Brief
Exactly reproduce the entries, dropping any pictures from your copy.
══════════════════════════════
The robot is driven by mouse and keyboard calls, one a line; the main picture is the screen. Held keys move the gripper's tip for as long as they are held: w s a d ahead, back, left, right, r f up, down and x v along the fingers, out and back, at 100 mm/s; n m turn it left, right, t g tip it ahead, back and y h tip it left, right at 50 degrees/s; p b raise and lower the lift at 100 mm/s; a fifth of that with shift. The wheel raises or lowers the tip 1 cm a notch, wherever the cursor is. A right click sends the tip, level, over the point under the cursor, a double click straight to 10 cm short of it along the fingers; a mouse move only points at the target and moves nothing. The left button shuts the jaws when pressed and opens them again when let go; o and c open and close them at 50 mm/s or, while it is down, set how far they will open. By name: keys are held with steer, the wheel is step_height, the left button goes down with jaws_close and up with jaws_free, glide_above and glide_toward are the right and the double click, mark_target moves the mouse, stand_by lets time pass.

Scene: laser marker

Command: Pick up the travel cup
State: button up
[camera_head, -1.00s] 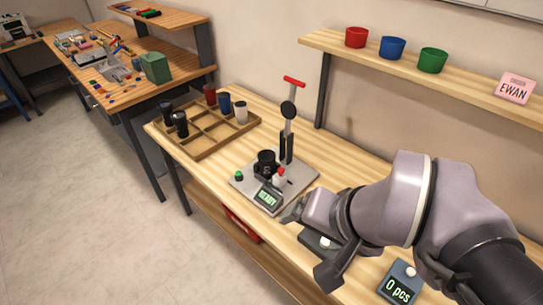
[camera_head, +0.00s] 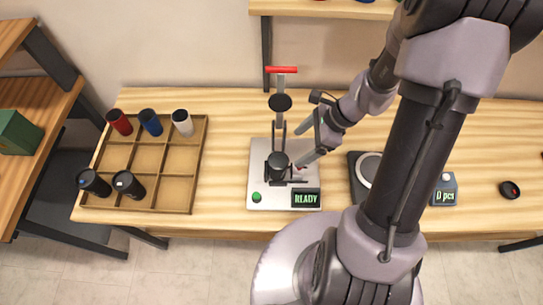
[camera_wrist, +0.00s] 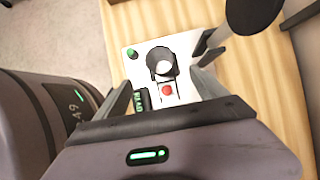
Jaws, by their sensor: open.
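A black cup-like piece (camera_head: 278,165) stands upright in the holder of the marker (camera_head: 262,195), which has a red-topped post and a READY display. I take it for the travel cup. In the wrist view, a dark round piece with a pale centre (camera_wrist: 161,64) sits on the marker plate, ahead of and between my fingers. My gripper (camera_head: 304,144) is open and empty just right of the marker's post and the black piece; its fingers also show in the wrist view (camera_wrist: 165,97). I cannot tell whether a finger touches the marker.
A wooden compartment tray (camera_head: 146,184) at left holds a red cup (camera_head: 119,122), a blue cup (camera_head: 151,122), a white cup (camera_head: 182,122) and two black cups (camera_head: 111,184). A scale (camera_head: 443,190) reading 0 pcs stands right.

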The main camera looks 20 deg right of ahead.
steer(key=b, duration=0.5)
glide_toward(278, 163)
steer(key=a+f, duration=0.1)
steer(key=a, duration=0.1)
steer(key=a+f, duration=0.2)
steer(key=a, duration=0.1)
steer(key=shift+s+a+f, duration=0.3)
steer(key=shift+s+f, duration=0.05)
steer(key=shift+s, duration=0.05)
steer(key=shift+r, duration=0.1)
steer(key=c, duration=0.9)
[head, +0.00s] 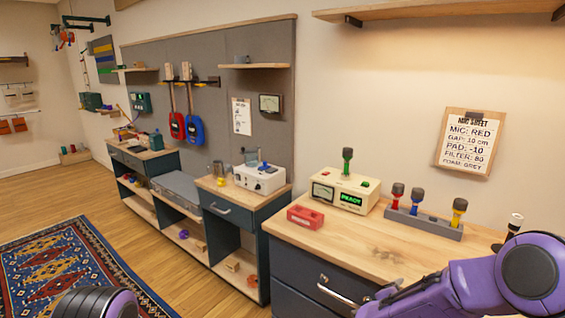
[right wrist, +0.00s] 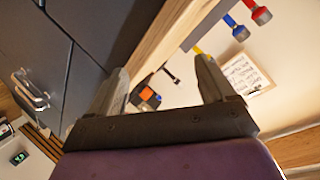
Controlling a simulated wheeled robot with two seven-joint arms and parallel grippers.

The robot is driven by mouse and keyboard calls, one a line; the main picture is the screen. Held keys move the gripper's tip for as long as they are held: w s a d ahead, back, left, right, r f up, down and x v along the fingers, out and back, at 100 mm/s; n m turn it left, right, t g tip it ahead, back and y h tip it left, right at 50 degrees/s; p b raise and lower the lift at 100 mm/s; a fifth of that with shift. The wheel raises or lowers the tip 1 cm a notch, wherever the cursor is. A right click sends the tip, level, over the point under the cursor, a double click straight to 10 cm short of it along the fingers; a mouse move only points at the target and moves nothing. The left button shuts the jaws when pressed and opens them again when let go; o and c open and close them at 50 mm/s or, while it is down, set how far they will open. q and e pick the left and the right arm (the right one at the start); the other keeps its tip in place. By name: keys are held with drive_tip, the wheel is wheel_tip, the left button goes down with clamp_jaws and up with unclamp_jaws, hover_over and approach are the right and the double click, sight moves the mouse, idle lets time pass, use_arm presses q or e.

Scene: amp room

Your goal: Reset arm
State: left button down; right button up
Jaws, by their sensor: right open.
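My right arm comes in at the lower right of the head view. In the right wrist view my right gripper (right wrist: 162,72) is open, its two grey fingers wide apart with nothing between them. It is by the front edge of the wooden-topped cabinet (head: 400,252), whose dark drawers show at the left of the wrist view. My left gripper is not in view; a dark and purple part of mine shows at the bottom left of the head view.
On the cabinet stand a cream meter box (head: 342,190) with a green microphone, a red box (head: 305,217), and a grey rack (head: 423,222) holding red, blue and yellow microphones. A clipboard sheet (head: 470,140) hangs above. Floor by the patterned rug (head: 75,265) is open.

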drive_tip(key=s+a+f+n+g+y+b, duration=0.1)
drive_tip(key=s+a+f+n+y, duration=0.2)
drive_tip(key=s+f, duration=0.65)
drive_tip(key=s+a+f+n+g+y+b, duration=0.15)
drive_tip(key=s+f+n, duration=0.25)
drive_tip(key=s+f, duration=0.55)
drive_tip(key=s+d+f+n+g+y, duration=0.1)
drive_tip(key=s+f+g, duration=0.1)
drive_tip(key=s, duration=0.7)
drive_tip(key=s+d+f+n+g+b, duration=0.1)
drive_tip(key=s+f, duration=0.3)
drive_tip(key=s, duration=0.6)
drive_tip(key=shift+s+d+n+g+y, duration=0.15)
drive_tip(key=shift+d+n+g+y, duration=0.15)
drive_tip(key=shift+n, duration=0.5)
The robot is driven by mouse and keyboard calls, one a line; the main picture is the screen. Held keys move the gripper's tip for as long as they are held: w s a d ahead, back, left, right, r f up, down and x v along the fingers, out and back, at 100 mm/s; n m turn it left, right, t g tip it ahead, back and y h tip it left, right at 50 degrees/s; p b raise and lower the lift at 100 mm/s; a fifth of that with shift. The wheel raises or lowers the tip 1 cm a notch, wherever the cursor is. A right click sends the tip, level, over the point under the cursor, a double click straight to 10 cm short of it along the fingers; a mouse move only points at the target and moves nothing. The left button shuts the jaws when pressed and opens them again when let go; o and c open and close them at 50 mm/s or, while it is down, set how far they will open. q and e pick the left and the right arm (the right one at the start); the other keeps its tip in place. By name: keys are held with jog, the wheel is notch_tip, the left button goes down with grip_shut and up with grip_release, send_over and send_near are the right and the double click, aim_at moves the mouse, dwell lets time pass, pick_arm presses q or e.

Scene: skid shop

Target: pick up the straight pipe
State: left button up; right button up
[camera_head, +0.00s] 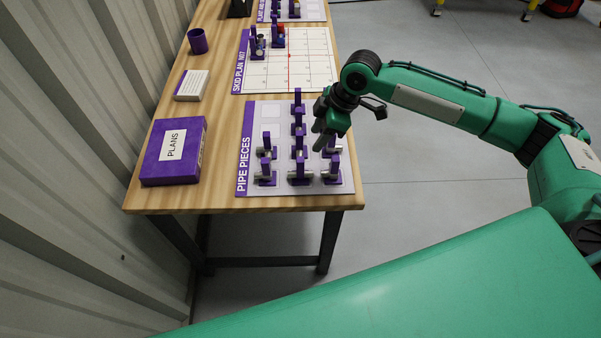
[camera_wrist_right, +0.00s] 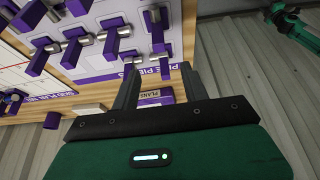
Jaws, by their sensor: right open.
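The pipe pieces board (camera_head: 247,130) lies at the near end of the wooden table. Several grey pipe pieces stand on it in purple holders. A grey piece with a purple holder (camera_head: 300,174) is in the front row. I cannot tell for sure which piece is the straight pipe. My right gripper (camera_head: 322,142) is open over the right part of the board and hides some of it. In the right wrist view, the open fingers (camera_wrist_right: 160,84) have nothing between them. Silver-ended pieces with purple holders (camera_wrist_right: 117,42) show beyond the fingertips. My left gripper is not in view.
A purple plans box (camera_head: 172,150) and a white block (camera_head: 191,85) lie left of the board. A purple cup (camera_head: 197,41) stands farther back. The skid plan board (camera_head: 310,70) lies behind, with a few pieces at its left. The corrugated wall (camera_head: 80,150) borders the table.

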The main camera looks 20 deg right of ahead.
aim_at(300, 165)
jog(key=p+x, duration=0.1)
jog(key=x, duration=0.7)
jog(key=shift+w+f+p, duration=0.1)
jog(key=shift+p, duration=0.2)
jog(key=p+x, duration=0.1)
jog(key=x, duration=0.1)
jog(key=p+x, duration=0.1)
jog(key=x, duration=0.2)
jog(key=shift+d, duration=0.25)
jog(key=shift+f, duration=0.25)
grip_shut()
══════════════════════════════
Solution
The robot is driven by mouse and keyboard calls, one a line; the main picture is the screen. Held keys move the gripper's tip for as long as they are held: w s a d ahead, back, left, right, r f up, down and x v along the fingers, out and back, at 100 mm/s; n m turn it left, right, t g tip it ahead, back and y h tip it left, right at 50 degrees/s; p b raise and lower the lift at 100 mm/s; a fifth of that with shift. The wheel raises or lowers the tip 1 cm a notch, wherever the cursor is. A right click sends the tip, level, over the point under the cursor, a double click straight to 10 cm short of it along the fingers; a mouse move only points at the target and moves nothing. The left button shuts the jaws when pressed and opens them again when let go; o and c open and close them at 50 mm/s or, while it is down, set how far they will open. By name: keys are held with steer, the wheel is step_height, the left button goes down with jaws_close and up with jaws_free, glide_above and glide_toward are the right and the double click, mark_target moves the mouse, stand_by lets time pass.

Scene: laser marker

Command: Pick up the travel cup
State: button up
[camera_head, -1.00s] 
[camera_head, +0.00s] 
[camera_wrist, +0.00s] 
Jaws, by their sensor: open.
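A black cup-like piece (camera_head: 278,165) stands upright in the holder of the marker (camera_head: 262,195), which has a red-topped post and a READY display. I take it for the travel cup. In the wrist view, a dark round piece with a pale centre (camera_wrist: 161,64) sits on the marker plate, ahead of and between my fingers. My gripper (camera_head: 304,144) is open and empty just right of the marker's post and the black piece; its fingers also show in the wrist view (camera_wrist: 165,97). I cannot tell whether a finger touches the marker.
A wooden compartment tray (camera_head: 146,184) at left holds a red cup (camera_head: 119,122), a blue cup (camera_head: 151,122), a white cup (camera_head: 182,122) and two black cups (camera_head: 111,184). A scale (camera_head: 443,190) reading 0 pcs stands right.

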The main camera looks 20 deg right of ahead.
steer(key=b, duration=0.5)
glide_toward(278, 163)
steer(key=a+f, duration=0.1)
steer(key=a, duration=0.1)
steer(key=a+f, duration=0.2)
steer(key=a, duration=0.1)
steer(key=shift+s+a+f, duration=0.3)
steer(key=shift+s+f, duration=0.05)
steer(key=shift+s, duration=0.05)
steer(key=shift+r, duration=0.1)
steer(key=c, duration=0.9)
[head, +0.00s] 
[right wrist, +0.00s] 
Controlling a simulated wheeled robot with two seven-joint arms and parallel grippers.

The robot is driven by mouse and keyboard calls, one a line; the main picture is the screen. Held keys move the gripper's tip for as long as they are held: w s a d ahead, back, left, right, r f up, down and x v along the fingers, out and back, at 100 mm/s; n m turn it left, right, t g tip it ahead, back and y h tip it left, right at 50 degrees/s; p b raise and lower the lift at 100 mm/s; a fifth of that with shift. The wheel raises or lowers the tip 1 cm a notch, wherever the cursor is. A right click sends the tip, level, over the point under the cursor, a double click straight to 10 cm short of it along the fingers; a mouse move only points at the target and moves nothing. The left button shuts the jaws when pressed and opens them again when let go; o and c open and close them at 50 mm/s or, while it is down, set how far they will open. q and e pick the left and the right arm (the right one at the start); the other keeps its tip in place. By name: keys are held with drive_tip, the wheel is wheel_tip, the left button goes down with clamp_jaws and up with unclamp_jaws, hover_over and approach are the right and the double click, sight moves the mouse, idle lets time pass, use_arm presses q or e.

Scene: amp room

Your goal: Reset arm
State: left button down; right button up
Jaws, by their sensor: right open.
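My right arm comes in at the lower right of the head view. In the right wrist view my right gripper (right wrist: 162,72) is open, its two grey fingers wide apart with nothing between them. It is by the front edge of the wooden-topped cabinet (head: 400,252), whose dark drawers show at the left of the wrist view. My left gripper is not in view; a dark and purple part of mine shows at the bottom left of the head view.
On the cabinet stand a cream meter box (head: 342,190) with a green microphone, a red box (head: 305,217), and a grey rack (head: 423,222) holding red, blue and yellow microphones. A clipboard sheet (head: 470,140) hangs above. Floor by the patterned rug (head: 75,265) is open.

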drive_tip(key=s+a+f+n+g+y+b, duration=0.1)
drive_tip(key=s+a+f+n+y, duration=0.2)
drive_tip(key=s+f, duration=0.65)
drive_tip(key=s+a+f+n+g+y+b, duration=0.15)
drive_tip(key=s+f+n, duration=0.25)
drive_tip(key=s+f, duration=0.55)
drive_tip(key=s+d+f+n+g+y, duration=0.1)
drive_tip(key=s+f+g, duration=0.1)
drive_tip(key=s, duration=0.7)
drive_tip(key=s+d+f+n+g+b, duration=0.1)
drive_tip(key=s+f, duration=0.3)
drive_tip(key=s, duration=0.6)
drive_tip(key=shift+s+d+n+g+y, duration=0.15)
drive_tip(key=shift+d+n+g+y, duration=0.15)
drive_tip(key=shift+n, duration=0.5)
The robot is driven by mouse and keyboard calls, one a line; the main picture is the screen. Held keys move the gripper's tip for as long as they are held: w s a d ahead, back, left, right, r f up, down and x v along the fingers, out and back, at 100 mm/s; n m turn it left, right, t g tip it ahead, back and y h tip it left, right at 50 degrees/s; p b raise and lower the lift at 100 mm/s; a fifth of that with shift. The wheel raises or lowers the tip 1 cm a notch, wherever the cursor is. A right click sends the tip, level, over the point under the cursor, a double click straight to 10 cm short of it along the fingers; a mouse move only points at the target and moves nothing. The left button shuts the jaws when pressed and opens them again when let go; o and c open and close them at 50 mm/s or, while it is down, set how far they will open. q and e pick the left and the right arm (the right one at the start); the other keeps its tip in place. By name: keys are held with jog, the wheel is notch_tip, the left button goes down with grip_shut and up with grip_release, send_over and send_near are the right and the double click, aim_at moves the mouse, dwell lets time pass, pick_arm presses q or e.

Scene: skid shop

Target: pick up the straight pipe
State: left button up; right button up
[camera_head, +0.00s] 
[camera_wrist_right, +0.00s] 
Jaws, by their sensor: right open.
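The pipe pieces board (camera_head: 247,130) lies at the near end of the wooden table. Several grey pipe pieces stand on it in purple holders. A grey piece with a purple holder (camera_head: 300,174) is in the front row. I cannot tell for sure which piece is the straight pipe. My right gripper (camera_head: 322,142) is open over the right part of the board and hides some of it. In the right wrist view, the open fingers (camera_wrist_right: 160,84) have nothing between them. Silver-ended pieces with purple holders (camera_wrist_right: 117,42) show beyond the fingertips. My left gripper is not in view.
A purple plans box (camera_head: 172,150) and a white block (camera_head: 191,85) lie left of the board. A purple cup (camera_head: 197,41) stands farther back. The skid plan board (camera_head: 310,70) lies behind, with a few pieces at its left. The corrugated wall (camera_head: 80,150) borders the table.

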The main camera looks 20 deg right of ahead.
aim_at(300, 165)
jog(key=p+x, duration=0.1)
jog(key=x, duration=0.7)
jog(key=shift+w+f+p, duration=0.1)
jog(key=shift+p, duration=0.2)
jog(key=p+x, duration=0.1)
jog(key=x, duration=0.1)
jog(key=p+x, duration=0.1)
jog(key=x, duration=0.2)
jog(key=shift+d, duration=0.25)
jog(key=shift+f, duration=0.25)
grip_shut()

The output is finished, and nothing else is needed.